You are viewing a plain text version of this content. The canonical link for it is here.
Posted to issues@calcite.apache.org by "Jinfeng Ni (JIRA)" <ji...@apache.org> on 2014/11/13 22:46:34 UTC

[jira] [Created] (CALCITE-464) Make parser accept configurable max length for SQL identifier

Jinfeng Ni created CALCITE-464:
----------------------------------

             Summary: Make parser accept configurable max length for SQL identifier
                 Key: CALCITE-464
                 URL: https://issues.apache.org/jira/browse/CALCITE-464
             Project: Calcite
          Issue Type: Improvement
            Reporter: Jinfeng Ni
            Assignee: Julian Hyde


Calcite currently uses 128 as the maximum length for sql identifier.  We would like to enhance the SQL parser, so that each system should be able to choose its own identifier max length. 

The following is the discussion copied from the dev mailing list:

===============================================================
[Jinfeng]

Calcite (formly Optiq) has set the maximum length for an SQL identifier to 128.  This sounds quite reasonable for an ordinary sql identifier.  However, for system like Drill which allows user to query a file directly, it's quite likely to run out of the allowed identifier length. 

Drill allows the use case of :
   
         select * from dfs.schema.`directory1/directory2/filename.json`;

The directory plus the filename is parsed as a SQL identifer. Since many file system would allow file name up to 255 bytes [1], it's likely user could use an identifier with more than 128 bytes when query the file directly.  
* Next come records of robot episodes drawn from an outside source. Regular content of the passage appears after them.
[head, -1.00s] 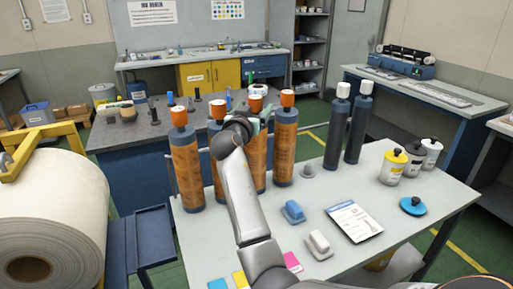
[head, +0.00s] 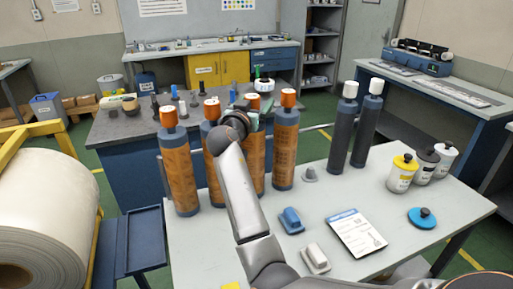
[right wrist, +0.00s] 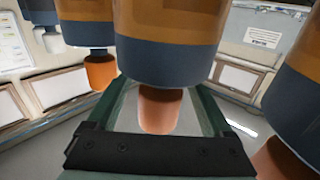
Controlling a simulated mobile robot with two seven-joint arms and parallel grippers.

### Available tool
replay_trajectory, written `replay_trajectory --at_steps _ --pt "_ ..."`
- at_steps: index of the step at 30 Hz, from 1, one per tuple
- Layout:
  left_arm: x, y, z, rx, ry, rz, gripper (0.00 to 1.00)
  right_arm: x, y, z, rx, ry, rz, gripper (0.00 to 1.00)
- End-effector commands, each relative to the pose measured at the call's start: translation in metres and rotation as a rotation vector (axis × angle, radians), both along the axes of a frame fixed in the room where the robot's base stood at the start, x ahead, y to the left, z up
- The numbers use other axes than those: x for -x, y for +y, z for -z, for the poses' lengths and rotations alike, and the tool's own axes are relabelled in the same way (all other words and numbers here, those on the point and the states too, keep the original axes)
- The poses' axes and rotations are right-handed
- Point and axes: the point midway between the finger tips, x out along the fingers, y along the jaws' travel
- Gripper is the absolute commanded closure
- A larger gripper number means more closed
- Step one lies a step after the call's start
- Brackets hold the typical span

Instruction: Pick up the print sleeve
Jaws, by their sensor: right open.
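Several orange-brown print sleeves with dark end bands and orange caps stand upright in a row on the pale table: the far left one (head: 180,172), a second (head: 212,165), a third (head: 258,165) and the right one (head: 285,150). My right gripper (head: 258,106) is at the height of the caps, in front of the middle sleeves, and hides part of them. In the right wrist view its two open green fingers (right wrist: 160,115) lie either side of one sleeve's orange cap (right wrist: 160,108), with that sleeve's dark band (right wrist: 160,60) above. Contact cannot be told. My left gripper is not in view.
Two dark sleeves (head: 342,130) with white caps stand to the right. The table (head: 315,200) also holds a blue block (head: 291,220), a printed card (head: 356,233) and several ink jars (head: 402,174). A large white roll (head: 45,215) is at left.

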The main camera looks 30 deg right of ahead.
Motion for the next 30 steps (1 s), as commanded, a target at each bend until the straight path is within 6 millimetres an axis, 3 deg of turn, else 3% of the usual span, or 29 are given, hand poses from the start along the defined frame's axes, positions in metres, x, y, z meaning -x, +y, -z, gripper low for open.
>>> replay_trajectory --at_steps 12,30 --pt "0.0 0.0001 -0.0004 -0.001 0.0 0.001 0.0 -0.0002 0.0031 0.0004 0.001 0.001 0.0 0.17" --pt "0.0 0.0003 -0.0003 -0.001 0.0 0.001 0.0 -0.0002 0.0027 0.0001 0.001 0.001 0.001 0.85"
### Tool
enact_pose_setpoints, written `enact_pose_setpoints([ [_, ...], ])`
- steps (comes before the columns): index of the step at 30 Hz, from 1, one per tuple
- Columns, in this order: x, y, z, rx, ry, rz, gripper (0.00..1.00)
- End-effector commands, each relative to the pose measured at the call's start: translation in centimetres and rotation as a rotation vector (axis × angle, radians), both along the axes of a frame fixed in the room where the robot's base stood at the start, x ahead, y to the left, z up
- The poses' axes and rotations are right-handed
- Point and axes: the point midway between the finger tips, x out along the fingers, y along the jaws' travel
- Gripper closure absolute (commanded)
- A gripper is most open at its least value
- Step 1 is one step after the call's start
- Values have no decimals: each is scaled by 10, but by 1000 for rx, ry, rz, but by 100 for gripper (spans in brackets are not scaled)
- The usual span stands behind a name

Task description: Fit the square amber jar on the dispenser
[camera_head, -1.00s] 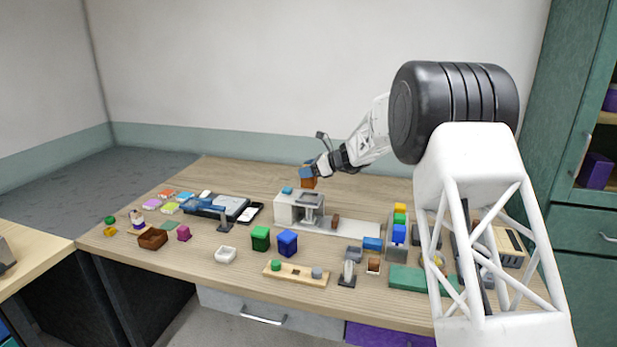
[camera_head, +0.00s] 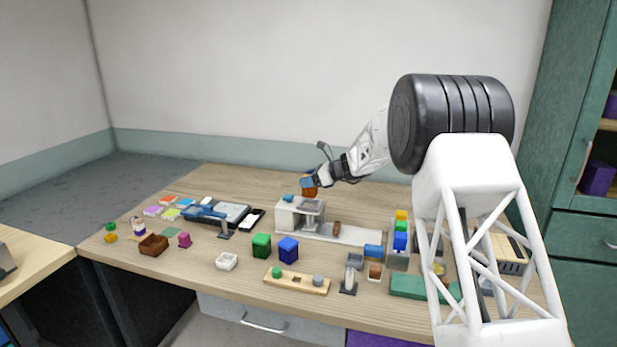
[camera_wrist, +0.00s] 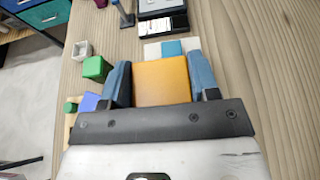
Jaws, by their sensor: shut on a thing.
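My gripper (camera_head: 309,184) is shut on the square amber jar (camera_head: 310,193) and holds it behind the white device. In the wrist view the jar's flat orange-amber face (camera_wrist: 162,82) sits between the two blue fingers of the gripper (camera_wrist: 162,84). The white device (camera_head: 287,218), which I take to be the dispenser, has a blue square on top, a grey raised part and a long flat base. Part of it shows just beyond the jar in the wrist view (camera_wrist: 153,50). The jar's underside is hidden, and I cannot tell its exact height above the table.
A small brown block (camera_head: 336,229) stands on the device's base. Green (camera_head: 262,245) and blue (camera_head: 288,249) blocks stand in front of it. A rack of coloured blocks (camera_head: 400,240) stands to its right. A dark tray (camera_head: 230,212) lies left. The tabletop behind the device looks clear.

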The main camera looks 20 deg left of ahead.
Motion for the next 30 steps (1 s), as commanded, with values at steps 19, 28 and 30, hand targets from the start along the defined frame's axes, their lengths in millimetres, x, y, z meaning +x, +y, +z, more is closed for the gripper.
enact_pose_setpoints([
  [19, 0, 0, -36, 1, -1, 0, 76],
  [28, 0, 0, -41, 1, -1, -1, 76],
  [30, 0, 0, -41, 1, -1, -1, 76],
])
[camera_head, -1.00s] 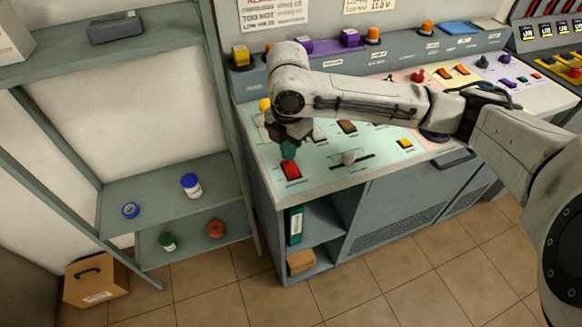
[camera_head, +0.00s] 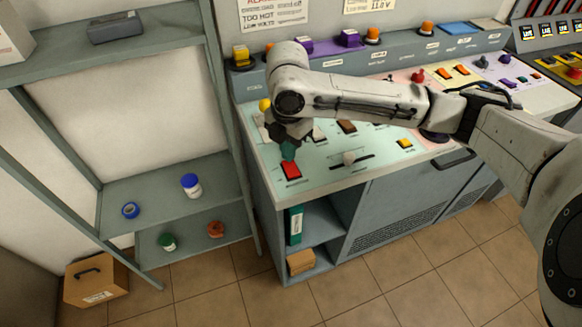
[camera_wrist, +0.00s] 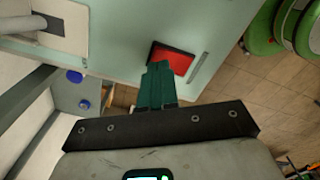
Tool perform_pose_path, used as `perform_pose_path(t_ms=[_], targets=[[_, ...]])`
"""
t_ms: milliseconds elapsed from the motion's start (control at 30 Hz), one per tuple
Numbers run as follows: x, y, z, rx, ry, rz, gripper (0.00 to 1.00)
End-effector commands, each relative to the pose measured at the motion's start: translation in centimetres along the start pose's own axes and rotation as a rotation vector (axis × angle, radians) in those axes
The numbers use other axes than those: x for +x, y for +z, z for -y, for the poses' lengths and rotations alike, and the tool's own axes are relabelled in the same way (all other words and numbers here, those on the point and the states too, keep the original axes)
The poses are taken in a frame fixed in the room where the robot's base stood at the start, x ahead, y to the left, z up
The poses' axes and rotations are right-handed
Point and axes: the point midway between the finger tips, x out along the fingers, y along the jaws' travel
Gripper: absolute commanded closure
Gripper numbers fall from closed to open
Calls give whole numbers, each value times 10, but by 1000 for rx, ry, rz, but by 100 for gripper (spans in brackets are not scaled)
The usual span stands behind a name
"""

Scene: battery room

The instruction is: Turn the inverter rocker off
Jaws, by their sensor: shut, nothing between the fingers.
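A red rocker (camera_head: 291,170) in a dark frame sits near the front left corner of the pale green console top (camera_head: 325,180). It also shows in the wrist view (camera_wrist: 174,60), just beyond the fingertips. My gripper (camera_head: 288,154) points down at the rocker's far edge, with its green fingers shut and empty. In the wrist view the fingertips (camera_wrist: 157,68) overlap the rocker's near edge. I cannot tell whether they touch it. The label by the rocker is too small to read.
A slider (camera_head: 350,158), a dark rocker (camera_head: 347,127) and a yellow rocker (camera_head: 404,144) share the panel. A yellow knob (camera_head: 265,105) is behind my gripper. A grey shelf rack (camera_head: 150,195) stands close to the left. Purple and orange buttons line the console's back ledge.

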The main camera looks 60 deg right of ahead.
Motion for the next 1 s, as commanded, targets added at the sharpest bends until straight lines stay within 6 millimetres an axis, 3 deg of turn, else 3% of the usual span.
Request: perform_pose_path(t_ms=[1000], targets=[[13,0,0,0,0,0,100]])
I would like to ask the Calcite community whether there is any performance impact if we bump up the maximum length for a SQL identifier.  If there is negligible performance impact, then, can we make the maximum length configurable in the SQL parser?  We could make slightly modification to CombinedParser.jj template, to allow each system to set its own max length, with default still being 128.

The approach to allow a configurable setting seems to be match what Postgres [2] is doing, which allows the length to be "raised by changing the NAMEDATALEN constant in src/include/pg_config_manual.h." [2]


[Julian]

Each system should be able to choose its own identifier max length.

I’d prefer to make it configurable at runtime. Then we can test it. Add an extra parameter to SqlParser’s constructor, and have it call parser.setIdentifierMaxLength, similar to how it calls setQuotedCasing right now.

Or if you want to go further, create

interface SqlParser.Config {
 int identifierMaxLength();
 Casing quotedCasing();
 Casing unquotedCasing();
}

and replace all of the parameters of SqlParser’s constructor with one Config parameter.




--
This message was sent by Atlassian JIRA
(v6.3.4#6332)